Are there opportunities for solar energy generated abroad (e.g. in the Sahara desert) to be delivered to the UK via interconnectors?
- There are opportunities for this – indeed one such project (X-Links Morocco-UK Power project) is in the pipeline to bring 3.6GW (8% of Britain’s annual electricity demand) from North Africa to the UK coming ashore on the Devon coast. Such projects offer part of the solution to our energy supplies in a ‘diversified portfolio’ approach to energy security. However, these interconnectors have to make landfall, then link into the onshore transmission network and come across privately owned land to get the power to where it is most needed.
- There is significant additional transmission network infrastructure going to be required across the UK in the coming decades. Government has indicated in their Electricity Networks Strategic Framework that they wish to speed up the planning, consenting and delivery of this infrastructure.

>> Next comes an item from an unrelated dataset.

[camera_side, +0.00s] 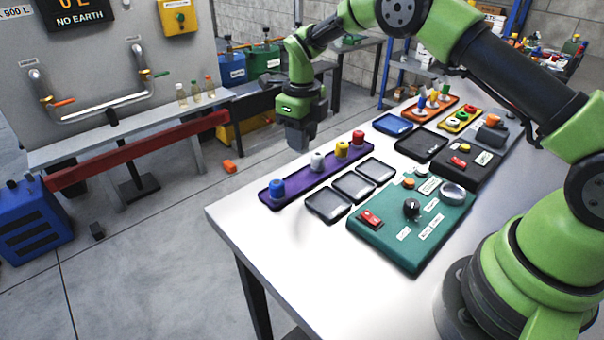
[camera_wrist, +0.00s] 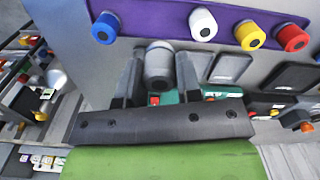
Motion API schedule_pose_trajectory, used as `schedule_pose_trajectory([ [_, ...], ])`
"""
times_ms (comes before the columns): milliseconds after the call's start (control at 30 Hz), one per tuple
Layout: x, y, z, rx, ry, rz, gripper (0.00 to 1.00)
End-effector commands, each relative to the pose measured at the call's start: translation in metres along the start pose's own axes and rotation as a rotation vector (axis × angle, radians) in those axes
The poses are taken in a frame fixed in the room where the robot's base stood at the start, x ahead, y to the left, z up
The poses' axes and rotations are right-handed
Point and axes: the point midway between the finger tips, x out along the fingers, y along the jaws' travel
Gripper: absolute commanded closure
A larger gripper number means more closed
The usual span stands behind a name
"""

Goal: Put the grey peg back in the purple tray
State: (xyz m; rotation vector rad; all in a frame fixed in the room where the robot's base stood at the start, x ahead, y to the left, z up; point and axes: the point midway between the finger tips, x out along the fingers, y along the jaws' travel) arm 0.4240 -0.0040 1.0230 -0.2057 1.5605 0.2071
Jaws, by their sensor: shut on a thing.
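My gripper (camera_side: 298,137) is above the table's far edge, up and behind the purple tray (camera_side: 298,177). In the wrist view, my gripper (camera_wrist: 158,78) is shut on the grey peg (camera_wrist: 158,60), which sits between the two fingers. The side view does not show the peg clearly. The purple tray (camera_wrist: 152,24) holds a blue peg (camera_side: 277,188), a white peg (camera_side: 318,162), a yellow peg (camera_side: 342,150) and a red peg (camera_side: 358,138). A bare stretch of tray lies between the blue and white pegs. The grey peg appears apart from the tray.
Several shallow black trays (camera_side: 327,204) lie beside the purple tray. A green panel (camera_side: 400,250) with a red switch and knobs is nearer. A blue tray (camera_side: 393,124) and an orange tray (camera_side: 432,108) with pegs stand farther back. The near left table corner is clear.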

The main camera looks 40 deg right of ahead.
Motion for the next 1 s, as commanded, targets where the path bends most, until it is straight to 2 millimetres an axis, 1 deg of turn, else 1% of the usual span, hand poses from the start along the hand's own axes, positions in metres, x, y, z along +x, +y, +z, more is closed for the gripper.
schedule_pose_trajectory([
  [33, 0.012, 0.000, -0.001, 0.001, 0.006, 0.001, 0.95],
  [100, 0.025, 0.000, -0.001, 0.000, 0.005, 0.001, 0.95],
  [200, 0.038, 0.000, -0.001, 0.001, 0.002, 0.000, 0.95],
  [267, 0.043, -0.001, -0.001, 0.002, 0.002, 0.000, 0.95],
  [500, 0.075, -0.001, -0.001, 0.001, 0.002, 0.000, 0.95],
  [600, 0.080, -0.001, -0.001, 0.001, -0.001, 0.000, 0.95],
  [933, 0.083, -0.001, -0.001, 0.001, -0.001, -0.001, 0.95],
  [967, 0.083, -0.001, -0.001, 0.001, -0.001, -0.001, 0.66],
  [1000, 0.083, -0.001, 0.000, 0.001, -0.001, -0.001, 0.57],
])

However, it is important to ensure that siting/routing of infrastructure, and the regulatory regime around it, provides opportunities for affected landowners to make meaningful representation to the authorities in respect of the impact of new infrastructure on their property and businesses. It is after all, the landowner who has to continue to manage a land based business around the new infrastructure. Appropriate and fair compensation arrangements have to be built in.